馮銓的這宗案子不僅拉開了整頓吏治的序幕,還標志著士大夫中新一輪黨爭的開始。1645年彈劾馮銓的官員指出,馮銓在17世紀20年代因阿附致使明朝瀕于滅亡的、臭名昭著的宦官魏忠賢,已給翰林院的聲譽帶來過損害。他還曾編寫《三朝要典》,誣陷東林黨煽動謀反,他由此被視為北方士紳的領袖。多爾袞審理馮銓一案時,聽取了南人御史龔鼎孳的意見,后者曾于1642年幫助組織了復社的最后一次大會。多爾袞所聽到的情況是,這是過去的閹黨與東林黨相關的倡導新儒學的人之間激烈斗爭的再現,那時前者多用北人,而后者多用南人,特別是江南文人。在整頓吏治諭旨出臺時任吏部尚書的是1642年龔鼎孳的復社同志陳名夏,這肯定不是偶然的。而且,1651年,陳就接替馮銓擔任大學士,自然也非巧合[34]。
這篇整頓吏治的諭旨打開了黨爭這個“潘多拉”盒子,使得年輕的皇帝終其一生都為之憤然,也為之所挫。這就需要對不端行為進行更嚴格的監察和更廣泛的舉劾。很快,陳名夏被指控犯有腐敗罪。彈劾陳名夏的官員稱,在其任吏部尚書期間任人唯親。更為惡劣的是,據說陳名夏在京郊火神廟秘密集議,籌劃委任本派官員以要職。據說,參加集議的還有剛被順治帝任命負責整頓吏治的都察院左都御史洪承疇和同被新任命為禮部尚書的陳之遴,陳之遴也是南方人,他自17世紀30年代以來就是復社成員。[35]
我們無從知道究竟是誰發起了整頓吏治的戰役和對馮銓的攻訐。另一方面,顯然是譚泰默許了對馮銓的、而不是對陳名夏的彈劾,或許是由于后一個案子可能會牽連到他的緣故。譚泰被處置后,順治帝就開始重新審理陳名夏的案子,結果陳名夏被罷官。由于洪承疇辯解說,與陳名夏在火神廟集會只是為了決定即將任命的御史人數和級別,因此洪承疇和陳之遴被宣布無罪。陳之遴接替陳名夏擔任大學士,而順治帝則重申了他整頓吏治的興趣,顯然并未因變故而有所動搖。
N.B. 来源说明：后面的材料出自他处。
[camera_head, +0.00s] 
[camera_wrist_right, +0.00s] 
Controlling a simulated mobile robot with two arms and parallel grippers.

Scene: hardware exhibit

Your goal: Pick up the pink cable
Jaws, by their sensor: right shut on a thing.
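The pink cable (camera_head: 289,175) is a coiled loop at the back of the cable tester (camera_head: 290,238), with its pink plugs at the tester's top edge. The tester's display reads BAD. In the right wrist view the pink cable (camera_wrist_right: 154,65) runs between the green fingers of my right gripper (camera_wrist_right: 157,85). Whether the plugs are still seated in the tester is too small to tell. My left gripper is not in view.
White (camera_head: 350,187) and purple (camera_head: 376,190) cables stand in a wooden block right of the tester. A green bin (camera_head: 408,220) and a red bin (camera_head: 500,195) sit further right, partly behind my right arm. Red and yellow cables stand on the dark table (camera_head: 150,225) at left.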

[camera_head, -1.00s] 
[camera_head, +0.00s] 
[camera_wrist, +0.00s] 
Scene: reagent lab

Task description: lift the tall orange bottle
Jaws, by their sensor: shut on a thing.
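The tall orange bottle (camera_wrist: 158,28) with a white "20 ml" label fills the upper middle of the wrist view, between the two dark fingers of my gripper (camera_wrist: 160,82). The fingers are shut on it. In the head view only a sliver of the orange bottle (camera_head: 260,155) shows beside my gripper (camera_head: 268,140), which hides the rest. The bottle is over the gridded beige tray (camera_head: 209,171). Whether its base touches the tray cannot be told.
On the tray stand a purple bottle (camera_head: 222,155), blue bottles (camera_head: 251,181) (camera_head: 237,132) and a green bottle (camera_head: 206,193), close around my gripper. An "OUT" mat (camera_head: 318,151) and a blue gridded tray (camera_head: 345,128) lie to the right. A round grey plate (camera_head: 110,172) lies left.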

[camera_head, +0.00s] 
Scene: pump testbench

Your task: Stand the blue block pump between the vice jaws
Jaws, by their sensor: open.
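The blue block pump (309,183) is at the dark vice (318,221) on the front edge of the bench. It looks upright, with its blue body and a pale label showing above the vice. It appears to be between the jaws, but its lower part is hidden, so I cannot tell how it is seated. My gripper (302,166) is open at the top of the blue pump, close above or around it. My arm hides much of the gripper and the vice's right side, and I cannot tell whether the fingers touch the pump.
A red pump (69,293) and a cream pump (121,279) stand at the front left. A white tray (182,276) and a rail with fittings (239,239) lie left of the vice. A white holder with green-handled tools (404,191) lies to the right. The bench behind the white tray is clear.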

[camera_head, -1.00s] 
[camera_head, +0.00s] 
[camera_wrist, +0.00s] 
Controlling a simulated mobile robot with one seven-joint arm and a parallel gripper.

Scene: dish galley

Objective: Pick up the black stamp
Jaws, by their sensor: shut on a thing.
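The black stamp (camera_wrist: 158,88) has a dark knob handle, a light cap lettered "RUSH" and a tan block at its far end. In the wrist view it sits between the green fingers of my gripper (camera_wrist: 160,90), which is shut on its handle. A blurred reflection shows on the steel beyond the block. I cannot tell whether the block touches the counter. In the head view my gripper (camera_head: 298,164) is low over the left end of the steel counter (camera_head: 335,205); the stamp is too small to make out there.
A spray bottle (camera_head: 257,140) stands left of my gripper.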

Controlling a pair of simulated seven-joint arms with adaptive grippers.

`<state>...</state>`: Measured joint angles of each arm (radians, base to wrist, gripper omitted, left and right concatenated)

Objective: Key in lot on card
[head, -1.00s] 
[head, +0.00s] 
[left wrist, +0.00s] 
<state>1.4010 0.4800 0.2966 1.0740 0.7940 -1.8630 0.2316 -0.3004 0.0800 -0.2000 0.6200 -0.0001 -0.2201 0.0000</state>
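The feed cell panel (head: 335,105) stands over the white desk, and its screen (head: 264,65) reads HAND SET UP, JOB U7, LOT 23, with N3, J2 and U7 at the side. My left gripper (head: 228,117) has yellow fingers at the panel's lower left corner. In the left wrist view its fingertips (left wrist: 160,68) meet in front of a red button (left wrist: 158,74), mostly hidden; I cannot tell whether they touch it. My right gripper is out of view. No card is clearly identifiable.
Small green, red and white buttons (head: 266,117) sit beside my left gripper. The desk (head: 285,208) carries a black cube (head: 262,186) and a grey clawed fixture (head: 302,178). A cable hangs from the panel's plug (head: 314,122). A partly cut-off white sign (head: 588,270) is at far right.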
從滿人的角度看,鏟除譚泰勢力要比翦除一個又一個文人黨爭的意義重大得多。直到1653年,還沒有人接替譚泰充當皇帝與臣僚之間信息傳遞者和解釋者的角色。是年初,順治帝曾要內三院解釋明朝的皇帝是如何與大臣們交流的。他擔心自己記不住所作出的眾多決策,擔心他將對群臣們可能犯的錯誤一無所知。在最近的一次人事決定中,他意欲減輕刑罰,但卻未被執行。如果不管皇帝是否同意,有人便被斬首怎么辦?那將給其統治帶來不好的影響。明朝皇帝依賴翰林院學士來起草詔誥,再將其交皇帝批示。1653年2月7日,還不曾完全掌握古漢語的順治帝及其臣僚——其中有些人大概永遠也掌握不了古文——決定讓大學士按皇帝口諭擬旨,并用滿漢兩種文字書寫后,提交皇帝作出批示,再轉送有司執行。同年年底,順治帝又授權大學士草擬詔旨。這一簡單的決定不僅使皇帝及其心腹大臣能夠直接掌控六部和都察院(以諸王掌控監察之制已在前一年廢止),而且表明了皇帝對翰林學士這個團體產生了新的興趣[36]。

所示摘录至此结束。